The past weeks and months have been rife with political drama here in the nation’s capital, which has left many of our clients feeling unsettled about the future – in particular, about their own financial future. They worry whether political uncertainty might negatively impact the stock market. However, while it is certainly true that political events can cause significant market declines in the short-term, that is not what dictates the direction of the market over the medium- to long-term.
Stock Prices Reflect the Expected Performance of Companies, Not Political Figures. The stock market moves based on changes in the stock price of individual companies. While sudden political shocks may impact how these prices move over the course of a few days, over the longer-term, stock prices are dictated by the expected earnings of companies. As Michael Santoli of CNBC observed last week, “Financial markets don’t routinely reprice according to shifts in the public mood or the relative effectiveness of leaders, they work to discount future corporate cash flows and interest rates.” For most companies, political drama is not relevant in terms of its impact on long-run earnings.

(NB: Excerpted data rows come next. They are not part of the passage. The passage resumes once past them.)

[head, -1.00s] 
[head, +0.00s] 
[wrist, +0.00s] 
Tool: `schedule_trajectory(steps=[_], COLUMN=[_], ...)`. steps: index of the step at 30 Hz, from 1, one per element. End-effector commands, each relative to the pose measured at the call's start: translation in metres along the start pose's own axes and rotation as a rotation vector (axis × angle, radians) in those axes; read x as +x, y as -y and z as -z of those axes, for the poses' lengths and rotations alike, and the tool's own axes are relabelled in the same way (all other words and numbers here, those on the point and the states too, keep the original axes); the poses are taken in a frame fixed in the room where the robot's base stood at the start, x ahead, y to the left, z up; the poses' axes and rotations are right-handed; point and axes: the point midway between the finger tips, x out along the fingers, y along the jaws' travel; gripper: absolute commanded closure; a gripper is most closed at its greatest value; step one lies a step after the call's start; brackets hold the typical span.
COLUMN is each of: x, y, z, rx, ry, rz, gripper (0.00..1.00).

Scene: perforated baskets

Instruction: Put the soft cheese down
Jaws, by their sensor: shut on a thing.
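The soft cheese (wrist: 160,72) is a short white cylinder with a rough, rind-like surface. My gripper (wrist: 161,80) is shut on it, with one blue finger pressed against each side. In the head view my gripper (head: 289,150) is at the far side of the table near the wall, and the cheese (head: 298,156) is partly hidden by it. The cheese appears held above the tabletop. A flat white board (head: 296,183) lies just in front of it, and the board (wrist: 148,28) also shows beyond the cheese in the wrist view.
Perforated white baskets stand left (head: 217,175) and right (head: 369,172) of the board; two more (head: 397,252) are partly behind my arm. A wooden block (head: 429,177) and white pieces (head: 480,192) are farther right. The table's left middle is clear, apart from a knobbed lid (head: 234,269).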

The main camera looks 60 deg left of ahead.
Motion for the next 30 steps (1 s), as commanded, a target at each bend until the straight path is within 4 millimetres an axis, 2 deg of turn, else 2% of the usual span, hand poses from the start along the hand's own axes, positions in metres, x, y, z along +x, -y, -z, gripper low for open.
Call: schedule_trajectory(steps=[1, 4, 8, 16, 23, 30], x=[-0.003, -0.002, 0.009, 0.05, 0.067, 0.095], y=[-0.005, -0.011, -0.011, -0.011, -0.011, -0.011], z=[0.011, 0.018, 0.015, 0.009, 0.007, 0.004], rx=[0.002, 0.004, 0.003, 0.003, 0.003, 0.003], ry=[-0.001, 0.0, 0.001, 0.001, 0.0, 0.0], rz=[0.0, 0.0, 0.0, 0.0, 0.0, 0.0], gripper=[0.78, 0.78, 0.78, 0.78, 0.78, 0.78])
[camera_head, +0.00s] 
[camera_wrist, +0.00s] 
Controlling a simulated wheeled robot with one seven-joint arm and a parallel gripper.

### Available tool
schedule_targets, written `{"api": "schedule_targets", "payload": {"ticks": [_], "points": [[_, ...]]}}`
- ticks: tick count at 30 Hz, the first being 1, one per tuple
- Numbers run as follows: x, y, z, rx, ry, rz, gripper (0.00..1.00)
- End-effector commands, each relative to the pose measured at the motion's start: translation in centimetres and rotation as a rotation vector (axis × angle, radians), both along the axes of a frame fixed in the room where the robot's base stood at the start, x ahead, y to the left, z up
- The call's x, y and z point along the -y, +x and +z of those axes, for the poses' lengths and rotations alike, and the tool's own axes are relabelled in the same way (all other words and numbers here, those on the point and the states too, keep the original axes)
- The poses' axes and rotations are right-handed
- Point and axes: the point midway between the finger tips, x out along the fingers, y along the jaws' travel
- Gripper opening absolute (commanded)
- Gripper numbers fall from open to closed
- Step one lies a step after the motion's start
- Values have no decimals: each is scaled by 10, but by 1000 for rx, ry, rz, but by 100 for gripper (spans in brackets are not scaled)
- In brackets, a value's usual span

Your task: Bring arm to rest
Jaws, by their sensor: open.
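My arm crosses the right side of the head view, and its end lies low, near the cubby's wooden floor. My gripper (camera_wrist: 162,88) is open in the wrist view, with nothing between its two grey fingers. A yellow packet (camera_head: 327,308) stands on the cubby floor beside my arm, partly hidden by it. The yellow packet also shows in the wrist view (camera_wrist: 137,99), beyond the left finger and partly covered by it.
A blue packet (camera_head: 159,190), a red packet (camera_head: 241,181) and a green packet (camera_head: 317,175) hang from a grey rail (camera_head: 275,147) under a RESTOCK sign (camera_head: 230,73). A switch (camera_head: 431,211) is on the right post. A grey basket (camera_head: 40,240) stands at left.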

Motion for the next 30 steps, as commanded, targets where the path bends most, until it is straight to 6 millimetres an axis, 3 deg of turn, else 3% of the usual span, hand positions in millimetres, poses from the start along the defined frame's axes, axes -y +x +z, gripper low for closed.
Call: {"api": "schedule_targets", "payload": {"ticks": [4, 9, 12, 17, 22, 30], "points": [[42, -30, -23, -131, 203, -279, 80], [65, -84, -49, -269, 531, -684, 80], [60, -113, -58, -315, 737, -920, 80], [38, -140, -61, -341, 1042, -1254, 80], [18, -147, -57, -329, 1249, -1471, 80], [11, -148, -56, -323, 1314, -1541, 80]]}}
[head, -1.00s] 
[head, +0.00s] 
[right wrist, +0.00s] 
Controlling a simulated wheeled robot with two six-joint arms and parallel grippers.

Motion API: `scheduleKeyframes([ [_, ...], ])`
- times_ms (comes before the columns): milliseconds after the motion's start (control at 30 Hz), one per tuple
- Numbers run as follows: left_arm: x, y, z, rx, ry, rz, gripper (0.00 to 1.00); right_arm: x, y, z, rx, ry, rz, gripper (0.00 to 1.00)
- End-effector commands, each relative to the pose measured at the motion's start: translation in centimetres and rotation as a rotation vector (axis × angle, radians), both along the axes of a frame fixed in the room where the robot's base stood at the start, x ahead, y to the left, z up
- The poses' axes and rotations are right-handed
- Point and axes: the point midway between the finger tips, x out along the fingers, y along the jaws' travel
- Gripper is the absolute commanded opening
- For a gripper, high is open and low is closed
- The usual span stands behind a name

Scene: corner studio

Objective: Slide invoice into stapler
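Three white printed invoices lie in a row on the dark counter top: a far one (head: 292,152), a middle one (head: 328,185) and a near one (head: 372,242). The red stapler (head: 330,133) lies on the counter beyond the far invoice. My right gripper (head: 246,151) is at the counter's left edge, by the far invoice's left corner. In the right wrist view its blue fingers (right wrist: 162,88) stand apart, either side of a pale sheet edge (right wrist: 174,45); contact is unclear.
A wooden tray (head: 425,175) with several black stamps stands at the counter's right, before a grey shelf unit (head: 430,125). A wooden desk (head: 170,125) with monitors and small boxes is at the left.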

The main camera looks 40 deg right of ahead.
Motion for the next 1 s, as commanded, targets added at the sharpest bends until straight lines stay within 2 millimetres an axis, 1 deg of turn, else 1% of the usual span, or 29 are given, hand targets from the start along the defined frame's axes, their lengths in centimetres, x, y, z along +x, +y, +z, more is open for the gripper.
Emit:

By contrast, policy changes that affect the macroeconomy or that affect a company’s industry directly may influence a company’s long-run earnings, but again, the impact may be less than the financial media would lead you to believe. Why? Because companies are comprised of dynamic people, who will not take policy changes as a given but will react and adjust so that their company can continue to be profitable in the new policy environment. Granted, not all companies will adjust effectively, but that is why we advocate holding a well-diversified investment portfolio. If one company fails to adjust or is disproportionately hurt by a policy change, another company will likely step in to benefit from its demise. Thus, e.g., if you own mutual funds that hold stock in all public U.S. companies, you will likely hold stock in the winner as well as the loser and will not be significantly affected by the change.
Volatility in Politics Does Not Translate into Volatility in the Market. Although political drama continues to pepper the news, the stock market is hitting record highs and interestingly, has experienced unusually low levels of volatility this year. A key indicator of volatility, the Chicago Board Options Exchange’s implied volatility index – otherwise known as Wall Street’s “fear gauge” – declined this week to its lowest level in over a decade. It has averaged well below historic norms over the past year, despite an eventful year in politics, domestically and internationally.
As we regularly counsel our clients, try to tune out any apocalyptic messages propagated by the financial media about how current events may impact your portfolio. Based on its performance over the last 90 years, we have faith in the market and the ability of those leading public companies to react and adjust to changes in politics and policy.